The results of a series of combustion tube tests conducted with a medium gravity crude oil from the Esperson Dome Field, Texas, are described in this paper. The effects of water/oxygen ratios (WO2R), ranging from 0 to 10 bbl/Mcf, on residual oil saturation in the burned zone, fuel and oxygen requirements, and rates of combustion/steam fronts advance were determined.
The results show that up to 7% residual oil saturation (based on pore volume) remains in the burned zone at the highest WO2R studied. Thus, one of the main benefits of wet combustion, viz., reduced fuel/O2 consumption, must be balanced against the reduction in displaced oil.
Normal wet combustion occurs at WO2R's up to 2.5 bbl/Mcf, and the steam zone ahead of the combustion front continues to grow with increasing WO2R. Oil production is accelerated and the oxygen/produced oil ratio decreases. A transition zone of constant fuel and oxygen requirements is observed as the combustion process changes from normal wet to super wet. This is the first time such data are reported for fireflooding of a medium gravity oil with oxygen. At high WO2R's, super wet combustion occurs, characterized by combustion at steam temperature.
An analytical heat transfer model successfully matches the experimental results. It predicts the minimum and maximum WO2R's for normal wet combustion. Below the minimum WO2R, the model suggests no significant growth of the steam zone. The model should be useful for estimating WO2R's in field projects.
In-situ combustion is a thermal enhanced oil recovery process in which heat is generated in the reservoir by burning a portion of the oil-in-place. Air combustion projects date back to the early 1950's. A recent modification of the process involves the use of oxygen at high concentrations (about 95%) instead of air. As a result, the injected gas is more reactive than air. The combustion process can therefore be extended to medium-gravity (18–30 ° API) and high-gravity (> 30 ° API) oils which would not otherwise sustain combustion. Other potential advantages of oxygen over air have been documented in the literature.1 Wet combustion is a process modification in which water is coinjected with oxygen to scavenge the heat stored in the burned zone. 2 Additional advantages of wet combustion are:
reduced fuel consumption, thereby leading to lower oxygen requirements, and
accelerated oil production because of a larger steam zone and pressure effects.
The injected water/oxygen ratio (WO2R) dictates the behavior of the wet combustion process, as shown schematically in Figure 1. 3 At low WO2R's, all of the injected water is vaporized behind the combustion front.

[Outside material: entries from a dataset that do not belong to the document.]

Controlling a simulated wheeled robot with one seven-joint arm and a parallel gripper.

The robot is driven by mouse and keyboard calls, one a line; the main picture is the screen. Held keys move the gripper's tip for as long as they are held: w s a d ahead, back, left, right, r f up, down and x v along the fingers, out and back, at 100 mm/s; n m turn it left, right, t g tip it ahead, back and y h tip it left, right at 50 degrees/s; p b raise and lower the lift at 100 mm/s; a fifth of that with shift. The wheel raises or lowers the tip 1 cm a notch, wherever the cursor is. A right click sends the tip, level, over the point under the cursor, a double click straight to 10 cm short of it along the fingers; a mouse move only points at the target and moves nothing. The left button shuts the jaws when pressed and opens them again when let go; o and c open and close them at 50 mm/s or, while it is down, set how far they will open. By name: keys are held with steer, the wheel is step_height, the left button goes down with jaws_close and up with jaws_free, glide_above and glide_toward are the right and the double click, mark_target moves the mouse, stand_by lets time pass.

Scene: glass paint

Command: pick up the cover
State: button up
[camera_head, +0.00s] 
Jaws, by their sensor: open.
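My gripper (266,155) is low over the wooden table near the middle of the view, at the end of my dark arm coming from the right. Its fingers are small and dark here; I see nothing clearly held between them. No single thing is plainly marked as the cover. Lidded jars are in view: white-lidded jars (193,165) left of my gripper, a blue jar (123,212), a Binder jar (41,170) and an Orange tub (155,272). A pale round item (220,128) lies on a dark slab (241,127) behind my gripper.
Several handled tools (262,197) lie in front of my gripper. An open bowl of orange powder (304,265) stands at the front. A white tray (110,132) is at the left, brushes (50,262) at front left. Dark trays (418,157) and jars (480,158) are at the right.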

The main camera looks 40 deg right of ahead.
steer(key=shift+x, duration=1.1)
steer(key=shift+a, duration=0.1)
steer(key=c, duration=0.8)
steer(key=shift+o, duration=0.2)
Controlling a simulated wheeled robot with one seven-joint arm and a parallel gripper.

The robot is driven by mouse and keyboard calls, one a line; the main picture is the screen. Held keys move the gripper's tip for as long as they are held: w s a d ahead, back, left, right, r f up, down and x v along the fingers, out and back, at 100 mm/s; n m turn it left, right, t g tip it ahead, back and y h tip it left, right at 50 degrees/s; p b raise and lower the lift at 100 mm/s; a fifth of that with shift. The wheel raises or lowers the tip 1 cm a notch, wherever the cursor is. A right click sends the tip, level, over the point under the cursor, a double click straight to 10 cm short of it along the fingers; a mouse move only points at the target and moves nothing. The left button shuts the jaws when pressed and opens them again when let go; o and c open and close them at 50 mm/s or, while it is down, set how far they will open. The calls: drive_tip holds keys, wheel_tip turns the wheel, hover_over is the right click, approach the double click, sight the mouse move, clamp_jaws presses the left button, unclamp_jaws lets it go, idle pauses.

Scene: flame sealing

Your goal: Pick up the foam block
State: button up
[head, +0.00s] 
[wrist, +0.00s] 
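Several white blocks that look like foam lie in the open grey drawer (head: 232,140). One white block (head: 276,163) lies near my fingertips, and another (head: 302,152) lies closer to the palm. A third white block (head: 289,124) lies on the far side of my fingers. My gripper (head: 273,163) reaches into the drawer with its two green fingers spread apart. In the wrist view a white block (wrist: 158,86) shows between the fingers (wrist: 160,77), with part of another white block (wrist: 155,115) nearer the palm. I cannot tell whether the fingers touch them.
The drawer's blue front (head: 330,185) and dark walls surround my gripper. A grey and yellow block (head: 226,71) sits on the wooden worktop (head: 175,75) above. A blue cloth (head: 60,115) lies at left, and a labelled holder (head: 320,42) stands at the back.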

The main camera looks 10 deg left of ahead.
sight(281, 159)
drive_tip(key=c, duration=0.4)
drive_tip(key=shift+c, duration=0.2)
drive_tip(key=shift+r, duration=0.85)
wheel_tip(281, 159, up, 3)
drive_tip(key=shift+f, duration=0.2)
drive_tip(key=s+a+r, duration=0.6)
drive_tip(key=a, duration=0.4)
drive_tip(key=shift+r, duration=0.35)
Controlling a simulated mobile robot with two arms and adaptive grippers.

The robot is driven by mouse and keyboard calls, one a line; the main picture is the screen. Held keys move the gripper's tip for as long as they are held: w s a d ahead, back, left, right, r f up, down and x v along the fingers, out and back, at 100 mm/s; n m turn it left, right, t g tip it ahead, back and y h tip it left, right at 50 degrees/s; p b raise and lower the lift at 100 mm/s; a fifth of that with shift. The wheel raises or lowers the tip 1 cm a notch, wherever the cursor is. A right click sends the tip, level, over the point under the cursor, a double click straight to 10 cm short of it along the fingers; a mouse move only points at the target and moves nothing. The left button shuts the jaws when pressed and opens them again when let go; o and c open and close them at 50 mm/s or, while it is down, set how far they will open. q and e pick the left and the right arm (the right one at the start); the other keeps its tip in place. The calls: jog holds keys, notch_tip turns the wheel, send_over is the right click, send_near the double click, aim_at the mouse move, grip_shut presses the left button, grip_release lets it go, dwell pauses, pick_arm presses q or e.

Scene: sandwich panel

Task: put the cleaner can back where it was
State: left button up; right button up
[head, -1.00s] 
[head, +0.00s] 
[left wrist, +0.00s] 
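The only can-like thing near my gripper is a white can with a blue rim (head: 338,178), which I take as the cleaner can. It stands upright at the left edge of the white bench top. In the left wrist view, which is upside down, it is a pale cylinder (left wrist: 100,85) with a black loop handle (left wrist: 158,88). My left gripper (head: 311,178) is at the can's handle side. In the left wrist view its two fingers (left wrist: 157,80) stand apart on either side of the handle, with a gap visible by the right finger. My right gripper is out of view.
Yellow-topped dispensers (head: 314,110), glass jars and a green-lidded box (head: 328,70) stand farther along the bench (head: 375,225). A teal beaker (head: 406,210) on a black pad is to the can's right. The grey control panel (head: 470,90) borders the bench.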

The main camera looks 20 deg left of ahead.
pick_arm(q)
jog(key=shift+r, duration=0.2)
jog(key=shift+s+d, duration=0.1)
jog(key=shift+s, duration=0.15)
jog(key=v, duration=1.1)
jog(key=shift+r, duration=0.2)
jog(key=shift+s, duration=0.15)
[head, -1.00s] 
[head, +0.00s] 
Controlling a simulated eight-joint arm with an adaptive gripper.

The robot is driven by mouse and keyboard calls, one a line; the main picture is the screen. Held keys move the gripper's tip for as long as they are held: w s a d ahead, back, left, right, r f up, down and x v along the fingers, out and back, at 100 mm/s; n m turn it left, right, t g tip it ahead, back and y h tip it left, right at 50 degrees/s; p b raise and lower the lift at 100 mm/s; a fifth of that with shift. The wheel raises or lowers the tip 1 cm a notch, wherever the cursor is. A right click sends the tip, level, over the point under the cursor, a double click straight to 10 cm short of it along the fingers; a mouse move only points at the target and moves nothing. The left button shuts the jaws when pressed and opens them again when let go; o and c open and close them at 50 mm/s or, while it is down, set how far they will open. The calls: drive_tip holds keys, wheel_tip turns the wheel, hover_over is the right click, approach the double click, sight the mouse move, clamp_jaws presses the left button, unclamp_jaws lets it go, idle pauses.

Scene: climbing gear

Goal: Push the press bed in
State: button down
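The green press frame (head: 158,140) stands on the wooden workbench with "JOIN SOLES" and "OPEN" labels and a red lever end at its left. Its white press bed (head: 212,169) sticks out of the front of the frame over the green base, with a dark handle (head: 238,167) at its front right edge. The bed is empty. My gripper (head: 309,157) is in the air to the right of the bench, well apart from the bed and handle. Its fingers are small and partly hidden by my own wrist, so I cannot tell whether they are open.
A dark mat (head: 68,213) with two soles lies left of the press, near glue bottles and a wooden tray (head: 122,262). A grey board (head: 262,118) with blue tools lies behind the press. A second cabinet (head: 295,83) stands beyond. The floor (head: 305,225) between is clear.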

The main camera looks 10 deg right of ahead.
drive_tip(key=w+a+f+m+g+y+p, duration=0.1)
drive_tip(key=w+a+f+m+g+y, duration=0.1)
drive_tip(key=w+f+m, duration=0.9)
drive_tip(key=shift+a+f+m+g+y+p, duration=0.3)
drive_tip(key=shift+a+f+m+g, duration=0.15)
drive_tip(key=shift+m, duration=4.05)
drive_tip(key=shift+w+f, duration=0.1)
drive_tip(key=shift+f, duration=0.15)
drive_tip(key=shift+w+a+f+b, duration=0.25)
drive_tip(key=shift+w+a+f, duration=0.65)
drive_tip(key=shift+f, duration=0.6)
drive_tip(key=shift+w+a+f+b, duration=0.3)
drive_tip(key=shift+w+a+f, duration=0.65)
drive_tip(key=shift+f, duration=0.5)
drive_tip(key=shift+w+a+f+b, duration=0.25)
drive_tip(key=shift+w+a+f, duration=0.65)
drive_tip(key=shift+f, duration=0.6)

Heat is transported forward, thus enlarging the steam zone ahead of the combustion front. The process is called "normal wet" combustion. In the limiting case of normal wet combustion, all of the heat stored in the burned zone is recuperated. In this case, the process is referred to as "optimum wet" combustion. At higher WO2R's, the heat, stored in the burned zone is insufficient to vaporize all of the injected water and the firefront is "partially quenched" (super wet combustion).